Nicholson returned to England permanently in April 1971, shortly after the breakdown of his marriage with Felicitas Vogler (the author of the aforementioned photograph). It is unclear how much unfinished work he brought over from Switzerland. Of 38 works included in the October 1971 exhibition at the Marlborough, ten were dated to 1971. Though it would be surprising if all of these were completed in the four months before he left for England, several may have been started in preceding years and only completed then. The ‘ph’ (photograph) numbers inscribed on the reverse of all ten works – including 1971 (two squares and very green), which is numbered 1189 – suggests that they were completed in Switzerland, since the ‘ph’ numbering is that of Nicholson’s Swiss photographer Alberto Flammer.

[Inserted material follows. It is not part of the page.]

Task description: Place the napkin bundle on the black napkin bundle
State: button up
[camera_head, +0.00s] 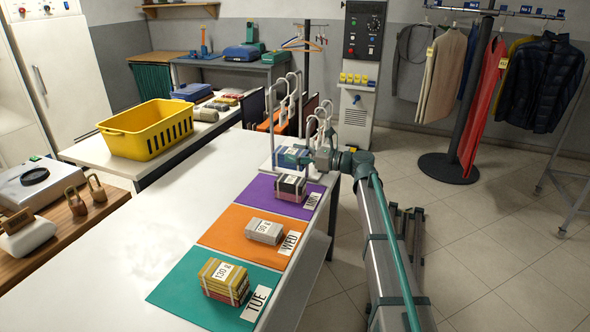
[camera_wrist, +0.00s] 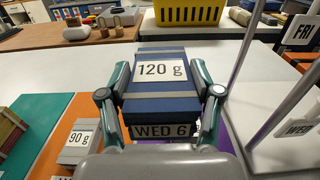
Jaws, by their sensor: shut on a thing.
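My gripper (camera_head: 310,157) is shut on a blue napkin bundle (camera_wrist: 160,92) with grey bands, a "120 g" label and a "WED 6" tag. In the wrist view a finger presses each side of it. In the head view the held blue bundle (camera_head: 289,157) appears just above the black napkin bundle (camera_head: 291,185) in the picture, and seems raised clear of the table. The black bundle has a white label and a reddish lower layer, and sits on the purple mat (camera_head: 264,187) by the "MON" card. It is hidden in the wrist view.
A grey bundle (camera_head: 264,231) lies on the orange mat by the "WED" card. A yellow-and-red bundle (camera_head: 224,280) lies on the teal mat by the "TUE" card. White upright rails (camera_head: 272,120) stand close behind my gripper. A yellow basket (camera_head: 146,129) stands farther left.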

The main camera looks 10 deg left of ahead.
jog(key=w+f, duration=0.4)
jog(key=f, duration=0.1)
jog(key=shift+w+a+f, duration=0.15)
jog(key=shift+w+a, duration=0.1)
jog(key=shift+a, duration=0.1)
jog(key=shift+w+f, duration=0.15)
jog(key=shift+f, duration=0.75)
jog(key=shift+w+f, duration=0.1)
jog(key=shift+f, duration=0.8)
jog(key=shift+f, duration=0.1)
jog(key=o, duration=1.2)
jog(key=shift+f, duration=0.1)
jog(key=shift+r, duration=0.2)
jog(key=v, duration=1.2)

Back in England and with no place of his own to live, Nicholson called on his old friends Leslie and Sadie Martin. Leslie was a leading Modernist architect of his generation and Nicholson had collaborated with him and Naum Gabo to edit the publication Circle back in 1937. (There had also been a suggestion that Martin might design Nicholson’s new house in Switzerland, but the long-distance arrangement made this impractical.) Thankfully the Martins had a little space at their home in the village of Great Shelford, just south of Cambridge. The house was called The Flying Fox and Nicholson lived there until 1974, when he made his final move to a modest house-studio in Hampstead. Though he continued to work up until his death in 1982, Nicholson’s departure from Switzerland marked the end of his mastery of the carved relief. As such, the final Swiss reliefs of 1971 are the imaginative conclusion to a significant phase of the artist’s later career.